The user Pas99 doesn't exist attached or unattached on hewiki.

(wikiadmin@db1041) [hewiki]> select * from user where user_name ='Pas99';
Empty set (0.02 sec)
[15:35]  <  matanya>	bad bad bad
[15:35]  <  matanya>	i have local OS now on itwiki
[15:36]  <  matanya>	and my session is cancelled
[15:37]  <    bd808>	I don't understand. Your logged out session has rights somewhere?
[15:37]  <  matanya>	had
[15:37]  <  matanya>	logged out and backin again
[15:37]  <  matanya>	and now things are working again
[15:38]  <    bd808>	I'm confused about the hewiki part you reported. You saw the Pas99 username in the site chrome while you were on hewiki?
[15:38]  <  matanya>	check centralauth.log, you are going to enjoy what just happened there
[15:39]  <  matanya>	yes, i saw pas99 there
[15:39]  <  matanya>	what happened goes this way
[15:39]  <  matanya>	1. i was forciblly logged out
[15:40]  <  matanya>	2. automaticlly logged back in, but with user pas99
[15:40]  <  matanya>	3. logged out, hard refresh, clean cookies
[15:40]  <  matanya>	4. login as self
[15:42]  <    bd808>	and then you had other issues?
[15:42]  <  matanya>	yes, a new one just now
[15:43]  <  matanya>	vito asked on -stewards for someone to do an OS action on itwiki
[15:43]  <  matanya>	i changed my rights on meta to add myself OS on itwiki
[15:43]  <  matanya>	but when going to itwiki i got logged out
[15:43]  <  matanya>	still had the rights
[15:44]  <  matanya>	but when i tapped the OS button i got the message
[15:44]  <  matanya>	your action was cancelled to prevent bla bla ...
[15:44]  <    bd808>	"2016-01-30 22:36:31 mw1243 itwiki CentralAuth INFO: authentication for 'Matanya' succeeded"
[15:45]  <  matanya>	ok, good start
[15:45]  <    bd808>	that's the CentralAuth logs have other than some noise about you already having a central account
[15:46]  <    bd808>	we don't log logouts afaik

All wikis were rolled back to 1.27.0-wmf.10 at 2016-01-30T23:20Z because of this bug. This is too nasty to debug on the weekend with only partial staffing.

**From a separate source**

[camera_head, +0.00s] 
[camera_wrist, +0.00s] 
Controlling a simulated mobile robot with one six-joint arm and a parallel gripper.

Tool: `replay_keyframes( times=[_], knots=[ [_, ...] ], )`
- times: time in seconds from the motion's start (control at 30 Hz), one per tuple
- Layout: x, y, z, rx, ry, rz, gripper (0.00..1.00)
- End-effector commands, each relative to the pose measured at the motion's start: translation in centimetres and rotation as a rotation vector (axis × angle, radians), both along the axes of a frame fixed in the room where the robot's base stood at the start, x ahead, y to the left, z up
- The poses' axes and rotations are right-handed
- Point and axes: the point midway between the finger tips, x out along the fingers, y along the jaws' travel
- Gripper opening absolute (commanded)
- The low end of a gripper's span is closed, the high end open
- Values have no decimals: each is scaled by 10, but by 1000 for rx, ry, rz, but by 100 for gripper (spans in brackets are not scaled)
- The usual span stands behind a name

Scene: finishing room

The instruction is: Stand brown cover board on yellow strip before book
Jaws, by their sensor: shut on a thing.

A collision of 128-bit tokens is unrealistic (unless something is wrong with our random number generation).

Totally agree here. Either we're pulling from a suddenly horrible entropy source (and iirc we're using openssl's generate IV, which is a wrapper around /dev/urand in our setup), or something else is going on.

This sounds a lot like cookies were set, and then something was cached, and matanya got a cached "set-cookie" header, which gave him someone else's session. The last time that happened, it was a central notice banner returned when the user was autocreated on meta for the first time. The timing of someone being autocreated, then having someone impersonate them makes me suspect the same pattern.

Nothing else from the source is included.